Dia 1 – Viagem até Ronda
Com uns e-mails trocados nos dias anteriores, o percurso para Ronda foi decidido. Nada de rotas directas – não seriamos nós errantes.
A azáfama do dia anterior, a organização dos sacos de viagem, carregar as baterias dos gadgets, arrumar tudo no relativo pouco espaço que a moto dispõe para as “tralhas”, terminou numa noite mal dormida, devida à constipação que entretanto apanhei. Como gosto mais de viajar do que de estar doente, decidi controlar a segunda, permitindo-me prosseguir com a primeira. Assim foi!

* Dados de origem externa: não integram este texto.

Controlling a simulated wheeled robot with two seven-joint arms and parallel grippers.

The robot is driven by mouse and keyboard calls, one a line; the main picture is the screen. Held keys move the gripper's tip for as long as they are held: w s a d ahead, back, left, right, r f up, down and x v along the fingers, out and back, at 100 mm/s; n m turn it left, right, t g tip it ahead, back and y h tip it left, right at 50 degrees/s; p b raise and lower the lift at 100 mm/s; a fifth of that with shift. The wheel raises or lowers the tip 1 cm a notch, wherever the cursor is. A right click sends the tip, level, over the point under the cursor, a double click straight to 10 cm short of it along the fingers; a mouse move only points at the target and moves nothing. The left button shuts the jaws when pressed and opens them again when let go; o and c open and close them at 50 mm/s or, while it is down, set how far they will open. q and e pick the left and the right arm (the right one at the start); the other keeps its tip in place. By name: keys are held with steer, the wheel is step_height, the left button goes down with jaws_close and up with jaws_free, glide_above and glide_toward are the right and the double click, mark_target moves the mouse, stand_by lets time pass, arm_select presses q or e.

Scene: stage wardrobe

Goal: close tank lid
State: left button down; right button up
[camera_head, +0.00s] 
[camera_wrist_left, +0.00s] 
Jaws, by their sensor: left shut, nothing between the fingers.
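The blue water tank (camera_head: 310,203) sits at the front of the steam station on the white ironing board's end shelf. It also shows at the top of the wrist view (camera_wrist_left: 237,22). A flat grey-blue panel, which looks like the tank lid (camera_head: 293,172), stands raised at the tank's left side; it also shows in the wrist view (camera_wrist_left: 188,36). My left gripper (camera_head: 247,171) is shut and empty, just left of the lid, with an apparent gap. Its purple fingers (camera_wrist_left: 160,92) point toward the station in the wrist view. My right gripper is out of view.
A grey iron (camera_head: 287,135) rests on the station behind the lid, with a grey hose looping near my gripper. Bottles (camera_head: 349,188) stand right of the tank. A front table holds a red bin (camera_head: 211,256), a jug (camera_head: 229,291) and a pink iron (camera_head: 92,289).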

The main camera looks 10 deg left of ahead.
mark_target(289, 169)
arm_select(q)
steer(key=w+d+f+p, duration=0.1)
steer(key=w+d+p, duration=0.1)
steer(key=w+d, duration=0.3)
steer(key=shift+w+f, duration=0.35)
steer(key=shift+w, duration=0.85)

O “dia 1” começou cedo e calmo. Seguimos de Faro para a Pastelaria Veneza, em Tavira, que ficara definida como ponto de encontro de mais uma aventura. Programáramos arrancar pouco depois das 9 horas… mas não conseguimos… entre a conversa que seguia solta e, depois, já com o nosso amigo Rogério, que nos “empresta” semanalmente a sua pastelaria para as nossas tertúlias, lá ficamos a comer e a conversar. Que boa maneira de começar o primeiro dia. Havia tempo, já que o grupo de Lisboa planeara sair pelas 9 horas, dando-nos umas horas a mais para um trajecto diferente.
O grupo que partiu do Sul, desta vez, era constituído apenas por dois casais em duas motos. Uma BMW R1200 RT e uma R1200 GS Adventure. Quatro amigos que já partilharam muitos quilómetros de estrada e de convívio, augurando uma viagem sem problemas. Não é essencial viajar com amigos. Mas é muito mais agradável, como se veio aliás a provar não só nesta viagem, como em todo o fim-de-semana.
Quando nos montamos em cima das motos, certamente já passavam das 10 horas. Mas as horas foram algo com que não nos preocupámos nestes dias. Que sorte!
Saímos de Tavira pela Via Infante de Sagres. Ao aproximar-me da Ponte do Guadiana, ainda a pouco quilómetros, reparei nos dois imponentes pilares do tabuleiro da ponte, que guardam a fronteira rodoviária mais a Sul de Portugal. Sobressaem na paisagem, ainda sem rio à vista, mas logo ali não pude deixar de pensar que estava quase a deixar o meu “al-Gharb al-Andaluz”.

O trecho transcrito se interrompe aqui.